Carbon County officials got into a heated debate after accepting a multimillion dollar grant that will be used in the development of the Packerton Business Park.
During the county commissioners' meeting on Thursday, the board voted 2-1 to accept the Redevelopment Assistance Capital Project (RACP) grant agreement in the amount of $2 million to assist in the development of the Packerton Business Park, located in Mahoning Township and Lehighton.
Commissioner Wayne Nothstein cast the sole "no" vote.
Prior to the vote, Nothstein asked how grants and loans are going to be repaid and who is going to be responsible for the maintenance of the roads.
Commissioners Charles Getz and William O'Gurek answered Nothstein's questions, stating that the grants would not have to be repaid.
O'Gurek said any money that would be gained from the sale of the seven parcels at the business park would be reused in the economic development program.
"That (the money made from each sale) would pay for things like the maintenance of the roads and upkeep and things of that nature," O'Gurek said. "The county is not allowed to make a profit on those grants but any monies realized above and beyond the sale of the property can go back into the program."
O'Gurek explained the county is setting up a program to enhance the economic opportunities within the county.
"The money very well may be spent in other areas of the county where we have the resources to develop property to continue this program of economic development that we never had," he said.
Nothstein said he wants to know how long the income from the sales would help maintain the facilities.
He mentioned that there is a 40,000-square-foot shell building that is currently becoming vacant in the area so he is worried that it may take a long time before the county sees the outcome it is hoping for.
Nothstein added that he would like to see some cost estimates for the project on paper.
O'Gurek questioned Nothstein as to where he stood on the project because of his vote to not accept the RACP grant.
"Since we started this project in 2004, you voted 70 times in favor on matters pertaining to Packerton," O'Gurek said, reading off a list of votes on the project. "I think you're sending mixed messages."
Nothstein responded, stating that he wants to see answers in writing about where the funds will be used and again asked where the county would get the money if the grants needed to be repaid after the sale of the property.
O'Gurek said that numerous other grants the county previously obtained are being used to match the RACP grant, which requires a dollar-for-dollar match. He noted that these funds will not have to be repaid.
Nothstein said that he feels that there is more and more money being dumped into the project.
"I'll believe it when I see it that we're bringing in 360 some jobs," Nothstein said.
He then asked O'Gurek how many businesses have expressed interest in the property.
O'Gurek said that companies are not ready to look at sites until its shovel ready and that the county is working toward making that property ready for business.
The debate turned heated briefly as both parties questioned the other's agendas including former plans for Packerton Yards that never occurred and not supporting Carbon County residents when they were asked to support them for an employment opportunity.

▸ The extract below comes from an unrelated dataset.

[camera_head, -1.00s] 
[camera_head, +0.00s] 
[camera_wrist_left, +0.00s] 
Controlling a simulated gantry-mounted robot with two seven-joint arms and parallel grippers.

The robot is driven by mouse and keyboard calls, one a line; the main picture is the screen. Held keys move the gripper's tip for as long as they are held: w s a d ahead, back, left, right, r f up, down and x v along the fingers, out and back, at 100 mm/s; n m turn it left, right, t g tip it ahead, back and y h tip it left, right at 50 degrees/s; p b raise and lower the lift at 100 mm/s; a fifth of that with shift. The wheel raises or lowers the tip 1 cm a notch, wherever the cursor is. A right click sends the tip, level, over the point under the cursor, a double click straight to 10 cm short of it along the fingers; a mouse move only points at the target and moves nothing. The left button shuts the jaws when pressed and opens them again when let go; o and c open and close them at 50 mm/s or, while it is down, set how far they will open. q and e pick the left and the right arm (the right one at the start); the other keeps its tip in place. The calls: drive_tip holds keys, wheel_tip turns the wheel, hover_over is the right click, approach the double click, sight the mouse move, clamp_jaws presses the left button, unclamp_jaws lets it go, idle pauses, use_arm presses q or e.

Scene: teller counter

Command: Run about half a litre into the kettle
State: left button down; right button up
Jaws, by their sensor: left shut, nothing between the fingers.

O'Gurek said that when Nothstein was the chairman of the board in 2003, the commissioners talked about cleaning up the Packerton Yards property, but never acted on the matter.
Nothstein fired back, stating that O'Gurek and Getz did not support a group of Carbon County residents when they asked to become the county's support team for hazardous material emergencies.
Much debate has circulated around the site since the county purchased it from Joseph and Betty Zaprazny in February 2005. The purchase was part of O'Gurek and Getz's platform to industrialize the site and bring jobs into Carbon County. Nothstein voted against the purchase.
Throughout 2006, Lancaster County business owners April Koppenhaver and Bruce Clark, as well as Nesquehoning native Thomas Zimmerman IV, filed multiple injunction requests against the county in hopes of stopping the demolition of the last remaining structure on the site. Their attempts failed.
The building was torn down and the commissioners were given the green light to move forward with the industrialization of the site.
Since then, the board has worked with state and federal officials to secure millions of dollars in funding to use for developing the property.